TASK DESCRIPTION: Pull out every line of the listing below where "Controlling" appears.

PROVIDED ENTRIES:
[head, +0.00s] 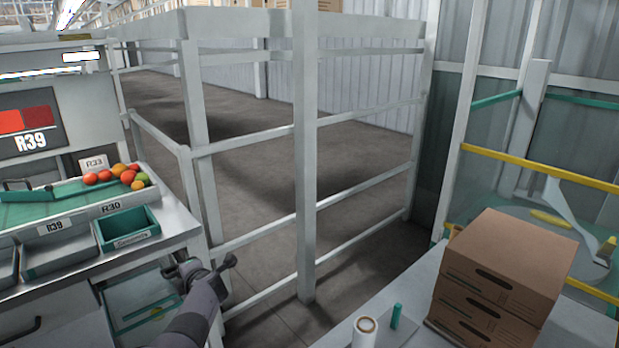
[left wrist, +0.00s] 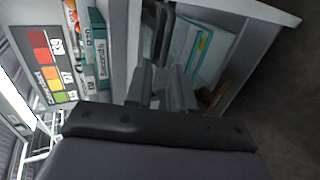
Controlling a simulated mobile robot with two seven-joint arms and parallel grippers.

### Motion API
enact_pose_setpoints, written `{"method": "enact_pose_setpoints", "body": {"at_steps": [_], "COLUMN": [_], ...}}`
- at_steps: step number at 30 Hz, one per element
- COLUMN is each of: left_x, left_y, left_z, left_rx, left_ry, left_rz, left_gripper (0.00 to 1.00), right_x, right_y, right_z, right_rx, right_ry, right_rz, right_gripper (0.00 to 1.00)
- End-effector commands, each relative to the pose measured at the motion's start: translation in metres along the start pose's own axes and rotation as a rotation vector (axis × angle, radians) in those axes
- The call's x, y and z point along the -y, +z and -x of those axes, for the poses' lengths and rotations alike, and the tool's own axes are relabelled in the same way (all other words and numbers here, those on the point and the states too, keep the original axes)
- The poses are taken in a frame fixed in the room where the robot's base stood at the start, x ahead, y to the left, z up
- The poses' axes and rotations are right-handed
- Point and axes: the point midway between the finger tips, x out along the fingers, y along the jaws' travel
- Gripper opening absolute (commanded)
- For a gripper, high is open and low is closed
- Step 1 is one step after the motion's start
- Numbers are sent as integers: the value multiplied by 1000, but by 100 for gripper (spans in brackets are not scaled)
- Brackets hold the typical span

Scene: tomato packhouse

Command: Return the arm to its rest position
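My left gripper (head: 200,268) is in the lower left of the head view, in front of the cabinet below the sorting counter. It is close to an open drawer (head: 140,305) with a teal edge. In the left wrist view its two grey fingers (left wrist: 164,85) stand close together. Dark bars are beyond them, and I cannot tell whether the fingers hold anything. The teal-edged drawer also shows there, just right of the fingers (left wrist: 198,52). My right gripper is in neither view.
A teal bin labelled Seconds (head: 128,230) and a grey bin (head: 55,248) sit at the counter's front. Several tomatoes (head: 120,175) lie above. A metal rail frame (head: 306,190) stands mid-view. Cardboard boxes (head: 510,255) and a white roll (head: 365,330) stand on the right table.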

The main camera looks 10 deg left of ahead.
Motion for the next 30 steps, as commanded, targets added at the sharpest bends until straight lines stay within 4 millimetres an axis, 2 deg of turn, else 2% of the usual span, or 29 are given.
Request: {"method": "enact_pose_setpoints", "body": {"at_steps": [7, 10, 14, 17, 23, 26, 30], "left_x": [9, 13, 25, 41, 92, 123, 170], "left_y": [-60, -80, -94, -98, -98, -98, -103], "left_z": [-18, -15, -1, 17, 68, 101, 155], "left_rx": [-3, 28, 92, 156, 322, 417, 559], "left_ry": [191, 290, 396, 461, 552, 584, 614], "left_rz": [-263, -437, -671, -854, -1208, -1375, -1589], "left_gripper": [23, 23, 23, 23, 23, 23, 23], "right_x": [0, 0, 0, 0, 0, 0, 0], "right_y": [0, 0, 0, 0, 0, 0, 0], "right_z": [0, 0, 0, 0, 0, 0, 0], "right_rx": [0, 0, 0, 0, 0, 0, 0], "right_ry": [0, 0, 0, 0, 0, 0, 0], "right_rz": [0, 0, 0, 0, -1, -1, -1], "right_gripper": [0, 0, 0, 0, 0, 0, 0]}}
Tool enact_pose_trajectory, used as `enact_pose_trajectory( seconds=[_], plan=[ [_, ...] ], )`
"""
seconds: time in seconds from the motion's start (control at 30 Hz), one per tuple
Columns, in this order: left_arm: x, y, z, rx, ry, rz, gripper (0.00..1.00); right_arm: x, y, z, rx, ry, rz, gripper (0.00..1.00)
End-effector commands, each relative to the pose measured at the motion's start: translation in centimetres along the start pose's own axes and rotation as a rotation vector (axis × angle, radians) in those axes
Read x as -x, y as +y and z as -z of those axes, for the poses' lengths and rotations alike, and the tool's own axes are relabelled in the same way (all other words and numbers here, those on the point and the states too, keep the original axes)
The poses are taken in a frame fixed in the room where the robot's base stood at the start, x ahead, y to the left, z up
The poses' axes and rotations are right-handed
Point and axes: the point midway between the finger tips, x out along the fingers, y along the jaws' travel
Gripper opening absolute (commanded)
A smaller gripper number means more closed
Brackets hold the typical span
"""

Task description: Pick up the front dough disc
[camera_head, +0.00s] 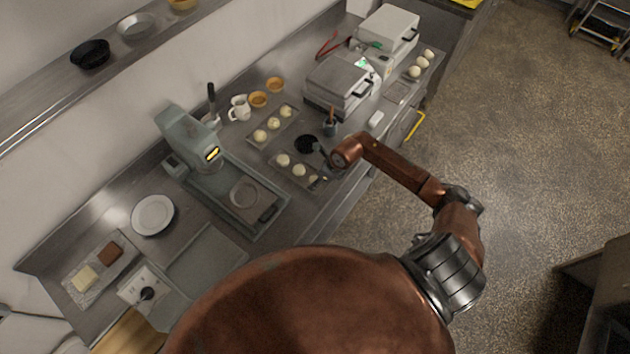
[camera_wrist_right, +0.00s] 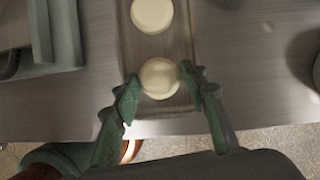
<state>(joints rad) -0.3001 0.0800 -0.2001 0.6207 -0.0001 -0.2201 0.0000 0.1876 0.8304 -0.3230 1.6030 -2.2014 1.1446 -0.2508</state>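The front dough disc (camera_wrist_right: 160,78) is pale and round and lies at the near end of a narrow tray (camera_wrist_right: 181,45) in the right wrist view. My right gripper (camera_wrist_right: 160,82) has one green finger on each side of this disc. The fingers stand apart, very close to its sides; I cannot tell whether they touch it. A second dough disc (camera_wrist_right: 152,14) lies behind it on the same tray. In the head view my right gripper (camera_head: 322,174) is over the front end of the tray, partly hiding the front disc. My left gripper is not in view.
Another tray of dough pieces (camera_head: 273,123) lies behind. The counter's front edge is close to the tray.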

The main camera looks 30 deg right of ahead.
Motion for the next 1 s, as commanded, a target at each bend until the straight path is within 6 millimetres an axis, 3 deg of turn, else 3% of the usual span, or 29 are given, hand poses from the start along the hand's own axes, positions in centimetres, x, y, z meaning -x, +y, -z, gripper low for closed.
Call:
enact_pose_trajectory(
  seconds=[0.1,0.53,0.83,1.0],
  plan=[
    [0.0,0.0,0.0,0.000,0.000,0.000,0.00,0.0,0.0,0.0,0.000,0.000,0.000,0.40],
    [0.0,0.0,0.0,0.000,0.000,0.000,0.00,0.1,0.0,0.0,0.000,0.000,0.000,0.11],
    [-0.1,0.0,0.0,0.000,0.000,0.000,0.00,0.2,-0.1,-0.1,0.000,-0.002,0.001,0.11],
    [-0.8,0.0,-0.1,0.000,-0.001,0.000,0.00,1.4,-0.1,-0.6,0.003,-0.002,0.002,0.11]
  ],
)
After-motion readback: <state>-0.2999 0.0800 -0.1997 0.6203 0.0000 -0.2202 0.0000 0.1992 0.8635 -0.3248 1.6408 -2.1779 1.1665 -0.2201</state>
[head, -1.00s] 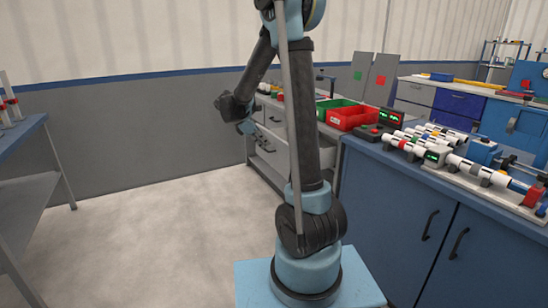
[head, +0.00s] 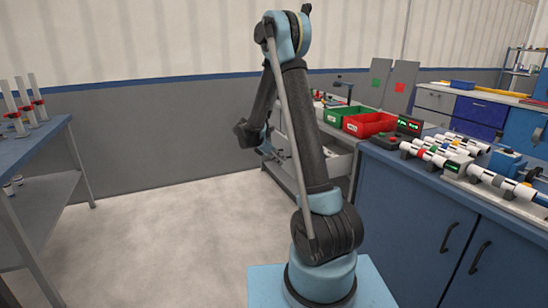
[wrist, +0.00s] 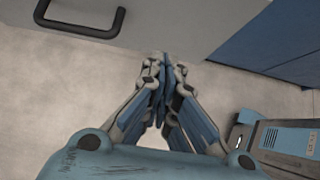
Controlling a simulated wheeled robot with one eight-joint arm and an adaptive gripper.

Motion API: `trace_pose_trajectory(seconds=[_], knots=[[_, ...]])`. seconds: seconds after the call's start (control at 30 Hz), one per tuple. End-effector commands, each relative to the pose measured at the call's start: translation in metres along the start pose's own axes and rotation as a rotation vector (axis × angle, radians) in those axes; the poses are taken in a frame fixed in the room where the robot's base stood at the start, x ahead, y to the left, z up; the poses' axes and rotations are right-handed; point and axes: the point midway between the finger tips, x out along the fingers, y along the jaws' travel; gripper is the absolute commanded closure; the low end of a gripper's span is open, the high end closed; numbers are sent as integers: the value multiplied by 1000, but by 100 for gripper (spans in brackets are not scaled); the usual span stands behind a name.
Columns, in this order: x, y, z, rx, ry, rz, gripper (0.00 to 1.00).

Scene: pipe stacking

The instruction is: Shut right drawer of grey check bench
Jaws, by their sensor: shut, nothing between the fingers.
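The grey check bench (head: 342,148) stands behind my arm in the head view, with its lower front partly hidden by the arm. A drawer seems to stand out from it there, but I cannot tell how far or which side. In the wrist view a grey drawer front (wrist: 150,22) with a dark bar handle (wrist: 78,28) fills the top left. My gripper (wrist: 163,62) is shut and empty, its fingertips pointing at the lower edge of that grey panel, right of the handle. I cannot tell whether they touch.
A green bin (head: 338,112) and a red bin (head: 369,124) sit on the grey bench. A blue cabinet (head: 430,215) with pipe parts on top stands at right. A blue table (head: 35,140) with upright pipes is at left. Pale floor (head: 160,235) between is clear.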

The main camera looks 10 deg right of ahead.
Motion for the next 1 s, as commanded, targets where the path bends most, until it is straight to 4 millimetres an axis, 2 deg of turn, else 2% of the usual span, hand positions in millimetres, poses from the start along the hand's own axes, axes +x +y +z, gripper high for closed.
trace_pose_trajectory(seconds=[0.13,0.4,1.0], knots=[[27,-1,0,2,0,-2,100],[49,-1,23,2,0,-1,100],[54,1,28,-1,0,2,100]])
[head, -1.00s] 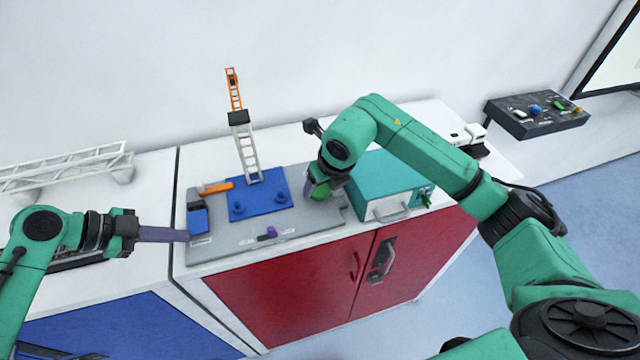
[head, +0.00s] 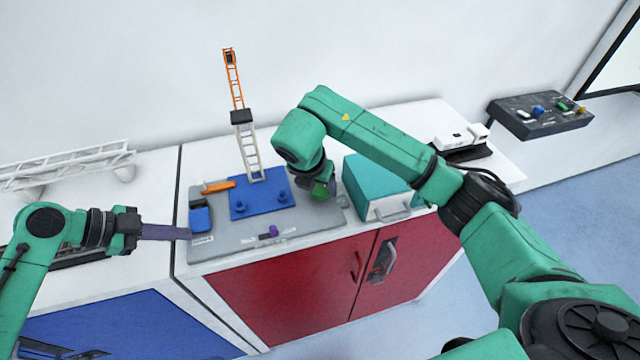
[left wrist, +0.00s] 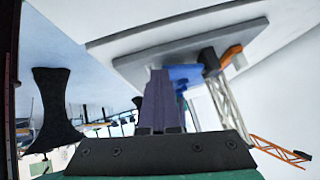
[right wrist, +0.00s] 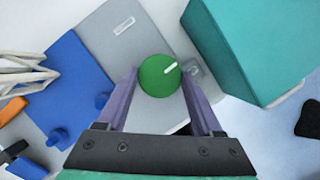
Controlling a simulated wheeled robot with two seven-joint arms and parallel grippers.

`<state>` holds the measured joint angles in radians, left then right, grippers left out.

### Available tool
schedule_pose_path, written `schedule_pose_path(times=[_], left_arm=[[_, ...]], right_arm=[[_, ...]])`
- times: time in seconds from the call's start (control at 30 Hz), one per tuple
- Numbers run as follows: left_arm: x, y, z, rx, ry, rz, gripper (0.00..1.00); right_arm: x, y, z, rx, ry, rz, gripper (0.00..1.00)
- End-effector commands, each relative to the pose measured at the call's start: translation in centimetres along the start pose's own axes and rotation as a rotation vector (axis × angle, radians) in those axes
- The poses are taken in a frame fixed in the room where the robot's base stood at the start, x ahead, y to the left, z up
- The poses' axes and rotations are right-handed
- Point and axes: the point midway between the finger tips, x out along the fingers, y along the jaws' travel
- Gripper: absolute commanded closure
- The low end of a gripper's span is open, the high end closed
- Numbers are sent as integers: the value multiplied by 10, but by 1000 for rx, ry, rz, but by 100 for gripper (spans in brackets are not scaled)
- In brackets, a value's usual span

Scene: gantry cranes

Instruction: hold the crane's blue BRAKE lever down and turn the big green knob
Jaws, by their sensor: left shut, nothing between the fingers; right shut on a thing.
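The crane's white lattice tower (head: 248,150) stands on a blue base plate, with an upright orange jib (head: 234,80) above it. The blue BRAKE lever (head: 201,219) is at the left end of the grey panel (head: 225,247). My left gripper (head: 187,234) is shut with nothing between its purple fingers; their tips are at the lever's left edge. The left wrist view shows blue (left wrist: 185,73) just beyond them; contact is unclear. The big green knob (right wrist: 160,76) has a white pointer mark. My right gripper (right wrist: 162,88) is shut on it, one finger each side. In the head view my arm partly hides it.
A teal box (head: 378,185) with a front handle stands right of the knob. A small purple control (head: 269,231) is at the panel's front. A white lattice frame (head: 70,165) lies left. A dark control box (head: 540,116) is at far right.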

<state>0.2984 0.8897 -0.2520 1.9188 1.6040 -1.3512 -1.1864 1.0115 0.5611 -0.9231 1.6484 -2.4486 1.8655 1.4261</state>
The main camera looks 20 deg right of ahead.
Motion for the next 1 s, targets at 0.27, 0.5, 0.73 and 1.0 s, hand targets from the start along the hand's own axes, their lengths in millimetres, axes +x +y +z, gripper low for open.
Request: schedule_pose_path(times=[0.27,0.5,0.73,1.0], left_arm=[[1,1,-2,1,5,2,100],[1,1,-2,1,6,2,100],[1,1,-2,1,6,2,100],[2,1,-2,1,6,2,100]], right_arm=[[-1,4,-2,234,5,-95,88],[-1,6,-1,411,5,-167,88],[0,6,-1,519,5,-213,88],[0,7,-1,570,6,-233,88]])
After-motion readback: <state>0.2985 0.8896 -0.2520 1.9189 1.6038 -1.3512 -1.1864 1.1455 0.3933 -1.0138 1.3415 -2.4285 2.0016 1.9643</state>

TASK SOLUTION:
Controlling a simulated mobile robot with two seven-joint arms and parallel grippers.
Controlling a simulated wheeled robot with one eight-joint arm and an adaptive gripper.
Controlling a simulated wheeled robot with two seven-joint arms and parallel grippers.

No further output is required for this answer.